COMMITTEE TOLD NO LONG-TERM ESCAPE FROM INDEBTEDNESS CRISIS POSSIBLE WITHOUT PROVISION FOR SUSTAINABLE GROWTH, DEVELOPMENT

11 October 1999


Press Release
GA/EF/2865


COMMITTEE TOLD NO LONG-TERM ESCAPE FROM INDEBTEDNESS CRISIS POSSIBLE WITHOUT PROVISION FOR SUSTAINABLE GROWTH, DEVELOPMENT

19991011

Second Committee Concludes Debate On Macroeconomic Policy Question

The failure to find a lasting and equitable solution to the external debt crisis had allowed creditor countries to take actions against debtor countries that amounted to political strangulation, the representative of Libya told the Second Committee this afternoon as it concluded its consideration of macroeconomic policy questions.

External debt was the most serious obstacle to development in developing countries, he continued, with the burden carried by African countries being heavier than by any other. Despite the good faith manifested by creditor countries, many were reluctant to address the problem holistically. He hoped that the various initiatives adopted by the international community to provide debt relief would not be laden with conditions. While those proposals contained some viable remedies, what was dangerously lacking was political will to recognize the right of human development.

The representative of the Philippines said that a durable solution to the debt problem of developing countries should not simply provide a definitive exit from their unsustainable debt burden. It should also put them on a path towards sustainable economic growth and development. Laudable though the Cologne initiative and the United States pronouncements on debt relief were, there was a need to avoid the usual web of procedural complications, and the required financing for the Heavily Indebted Poor Countries (HIPC) Debt Initiative must be made immediately available. The “Cologne HIPC flexibilities” should be made retroactive to countries that had already completed their negotiations before the meeting of the G-7 group of industrialized countries in Cologne.

The representative of South Africa said that the net transfer of the meager resources of the Least Developed Countries (LDCs) to developed countries condemned them to a state of perpetual underdevelopment. Failure by developed countries to meet their commitments, and the half-hearted implementation of the outcomes of the

Second Committee - 1a - Press Release GA/EF/2865 10th Meeting (PM) 11 October 1999

Uruguay Round of multilateral trade negotiations, worsened the situation. Additionally, the indebtedness was a disincentive for Foreign Direct Investment (FDI).

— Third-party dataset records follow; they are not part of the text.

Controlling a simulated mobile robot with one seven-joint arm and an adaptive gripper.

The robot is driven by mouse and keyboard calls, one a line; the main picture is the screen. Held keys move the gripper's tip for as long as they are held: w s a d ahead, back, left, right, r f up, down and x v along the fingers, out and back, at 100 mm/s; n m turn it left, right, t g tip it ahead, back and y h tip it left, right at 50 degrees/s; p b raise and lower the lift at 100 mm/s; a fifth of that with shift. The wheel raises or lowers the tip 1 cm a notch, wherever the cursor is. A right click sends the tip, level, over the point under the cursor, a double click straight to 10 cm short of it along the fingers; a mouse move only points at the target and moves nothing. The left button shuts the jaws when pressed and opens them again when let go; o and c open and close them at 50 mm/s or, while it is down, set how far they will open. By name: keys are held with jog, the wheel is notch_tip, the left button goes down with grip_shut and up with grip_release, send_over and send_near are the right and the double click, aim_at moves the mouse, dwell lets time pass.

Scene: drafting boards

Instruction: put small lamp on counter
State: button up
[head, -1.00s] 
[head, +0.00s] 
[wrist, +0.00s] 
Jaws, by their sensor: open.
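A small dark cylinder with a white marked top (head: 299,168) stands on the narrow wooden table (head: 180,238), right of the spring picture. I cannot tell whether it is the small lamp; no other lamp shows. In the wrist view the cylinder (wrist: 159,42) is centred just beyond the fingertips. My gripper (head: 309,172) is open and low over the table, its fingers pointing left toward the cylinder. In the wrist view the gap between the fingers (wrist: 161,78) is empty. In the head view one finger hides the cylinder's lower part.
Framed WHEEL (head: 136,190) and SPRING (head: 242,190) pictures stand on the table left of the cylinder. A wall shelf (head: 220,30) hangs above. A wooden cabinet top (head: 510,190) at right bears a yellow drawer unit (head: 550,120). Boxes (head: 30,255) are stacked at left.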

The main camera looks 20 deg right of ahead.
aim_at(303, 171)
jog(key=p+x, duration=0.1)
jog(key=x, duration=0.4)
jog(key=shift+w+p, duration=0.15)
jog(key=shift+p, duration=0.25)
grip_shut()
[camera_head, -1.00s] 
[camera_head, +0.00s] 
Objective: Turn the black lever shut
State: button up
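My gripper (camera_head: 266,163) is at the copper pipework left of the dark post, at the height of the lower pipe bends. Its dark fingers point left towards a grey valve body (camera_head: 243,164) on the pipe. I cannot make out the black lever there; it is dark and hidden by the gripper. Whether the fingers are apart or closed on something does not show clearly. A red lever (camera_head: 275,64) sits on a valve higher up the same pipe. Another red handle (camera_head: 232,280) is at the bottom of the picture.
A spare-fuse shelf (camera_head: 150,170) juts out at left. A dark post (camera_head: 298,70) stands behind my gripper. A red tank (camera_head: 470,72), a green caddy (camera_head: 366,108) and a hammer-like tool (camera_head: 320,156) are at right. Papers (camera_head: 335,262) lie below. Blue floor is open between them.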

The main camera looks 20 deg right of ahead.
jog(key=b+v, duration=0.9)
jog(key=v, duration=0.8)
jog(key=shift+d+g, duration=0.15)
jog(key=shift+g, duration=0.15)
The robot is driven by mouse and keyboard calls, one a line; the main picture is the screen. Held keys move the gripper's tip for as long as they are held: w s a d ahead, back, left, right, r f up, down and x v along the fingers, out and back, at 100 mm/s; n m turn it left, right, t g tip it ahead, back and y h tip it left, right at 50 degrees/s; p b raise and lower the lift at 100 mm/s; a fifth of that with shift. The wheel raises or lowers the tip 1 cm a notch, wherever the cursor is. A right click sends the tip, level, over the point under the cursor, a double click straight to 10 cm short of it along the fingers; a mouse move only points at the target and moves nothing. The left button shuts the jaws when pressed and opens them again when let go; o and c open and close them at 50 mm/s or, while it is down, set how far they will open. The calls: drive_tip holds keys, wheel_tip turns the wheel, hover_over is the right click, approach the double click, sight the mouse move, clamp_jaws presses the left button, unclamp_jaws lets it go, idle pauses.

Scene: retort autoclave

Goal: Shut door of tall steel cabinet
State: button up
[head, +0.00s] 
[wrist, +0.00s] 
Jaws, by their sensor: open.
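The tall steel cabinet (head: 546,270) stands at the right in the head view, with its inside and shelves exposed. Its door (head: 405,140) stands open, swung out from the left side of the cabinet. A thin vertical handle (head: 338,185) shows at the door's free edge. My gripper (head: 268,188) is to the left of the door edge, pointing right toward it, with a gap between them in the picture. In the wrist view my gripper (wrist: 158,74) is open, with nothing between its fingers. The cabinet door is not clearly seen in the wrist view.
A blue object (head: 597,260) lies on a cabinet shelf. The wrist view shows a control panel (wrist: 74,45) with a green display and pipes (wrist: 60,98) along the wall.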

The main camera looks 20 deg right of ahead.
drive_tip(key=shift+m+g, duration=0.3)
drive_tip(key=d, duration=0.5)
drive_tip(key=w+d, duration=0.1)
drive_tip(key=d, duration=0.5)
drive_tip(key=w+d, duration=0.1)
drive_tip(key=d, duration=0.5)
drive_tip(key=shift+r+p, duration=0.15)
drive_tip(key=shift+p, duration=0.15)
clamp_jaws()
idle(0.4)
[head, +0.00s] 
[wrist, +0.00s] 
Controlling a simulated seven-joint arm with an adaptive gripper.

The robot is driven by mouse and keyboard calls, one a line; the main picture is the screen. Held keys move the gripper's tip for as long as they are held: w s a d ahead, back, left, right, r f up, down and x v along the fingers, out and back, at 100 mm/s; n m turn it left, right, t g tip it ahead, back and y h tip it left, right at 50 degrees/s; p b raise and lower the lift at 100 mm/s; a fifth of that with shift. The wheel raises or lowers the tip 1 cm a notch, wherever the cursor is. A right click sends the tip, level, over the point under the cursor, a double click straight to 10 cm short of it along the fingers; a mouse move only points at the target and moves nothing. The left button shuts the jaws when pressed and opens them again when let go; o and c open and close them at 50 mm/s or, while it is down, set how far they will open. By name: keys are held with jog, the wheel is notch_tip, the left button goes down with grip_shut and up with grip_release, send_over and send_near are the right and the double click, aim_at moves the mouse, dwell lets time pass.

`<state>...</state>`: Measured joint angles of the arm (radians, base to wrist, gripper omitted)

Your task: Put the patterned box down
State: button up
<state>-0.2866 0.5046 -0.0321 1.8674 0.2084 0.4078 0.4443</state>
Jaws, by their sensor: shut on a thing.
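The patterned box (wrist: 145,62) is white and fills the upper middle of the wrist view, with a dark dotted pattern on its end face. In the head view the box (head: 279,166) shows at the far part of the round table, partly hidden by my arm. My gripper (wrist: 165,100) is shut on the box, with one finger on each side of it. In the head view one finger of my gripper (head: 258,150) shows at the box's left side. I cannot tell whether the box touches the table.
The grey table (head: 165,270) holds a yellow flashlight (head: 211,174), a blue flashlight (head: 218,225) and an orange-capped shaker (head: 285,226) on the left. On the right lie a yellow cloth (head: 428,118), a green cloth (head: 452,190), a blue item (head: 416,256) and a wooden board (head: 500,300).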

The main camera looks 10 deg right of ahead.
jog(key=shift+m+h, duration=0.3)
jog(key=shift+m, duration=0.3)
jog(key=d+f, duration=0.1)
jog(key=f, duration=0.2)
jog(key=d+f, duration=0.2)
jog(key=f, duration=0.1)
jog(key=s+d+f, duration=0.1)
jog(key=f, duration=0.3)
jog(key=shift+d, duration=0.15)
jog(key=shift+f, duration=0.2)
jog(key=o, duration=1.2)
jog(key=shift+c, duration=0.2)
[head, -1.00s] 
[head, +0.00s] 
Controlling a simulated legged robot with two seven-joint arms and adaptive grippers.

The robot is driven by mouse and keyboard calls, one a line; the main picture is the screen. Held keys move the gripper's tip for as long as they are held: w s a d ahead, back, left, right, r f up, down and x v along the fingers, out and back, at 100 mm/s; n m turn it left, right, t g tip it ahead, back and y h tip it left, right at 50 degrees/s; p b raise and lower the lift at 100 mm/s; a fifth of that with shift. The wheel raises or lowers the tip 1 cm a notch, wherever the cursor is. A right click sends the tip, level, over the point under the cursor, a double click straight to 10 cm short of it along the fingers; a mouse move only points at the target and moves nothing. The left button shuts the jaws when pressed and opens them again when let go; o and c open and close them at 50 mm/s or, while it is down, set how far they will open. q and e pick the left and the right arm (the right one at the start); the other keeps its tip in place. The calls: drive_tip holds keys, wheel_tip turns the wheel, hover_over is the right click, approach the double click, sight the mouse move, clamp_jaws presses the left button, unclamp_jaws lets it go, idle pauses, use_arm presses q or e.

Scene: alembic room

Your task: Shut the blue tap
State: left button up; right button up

It was important, he said, for African countries to address the question of the “flight of capital”, particularly that which was obtained through illegal means. It was incongruous for a corrupt elite to engage in illicit transfers of capital -- and still expect others to invest their resources in Africa’s economy.

Statements were also made by the representatives of Botswana, Venezuela, Haiti and the Republic of Korea.

The Committee will meet again at 10 a.m. tomorrow to begin its consideration of the implementation of the first United Nations Decade for the Eradication of Poverty (1997-2006).

Committee Work Programme

The Second Committee (Economic and Financial) met this afternoon to conclude its consideration of macroeconomic policy questions.

Statements

Z. J. NTAKHWANA (Botswana) said that at a recent high-level seminar on African debt, attended by Finance Ministers from sub-Saharan Africa, representatives of the United Nations Development Programme (UNDP), the World Bank and the International Monetary Fund (IMF), it was concluded that debt relief alone was not a panacea, and that Africa was in need of an integrated approach to the goals of economic growth and social development. In addition, accountable systems of government and sound economic management principles must be embraced, and the debt solution must be consistent with sustainable and long-term social and economic development. Another conclusion was that a successful solution to the African debt situation demanded an intricate and deep understanding of its structure, nature and origins.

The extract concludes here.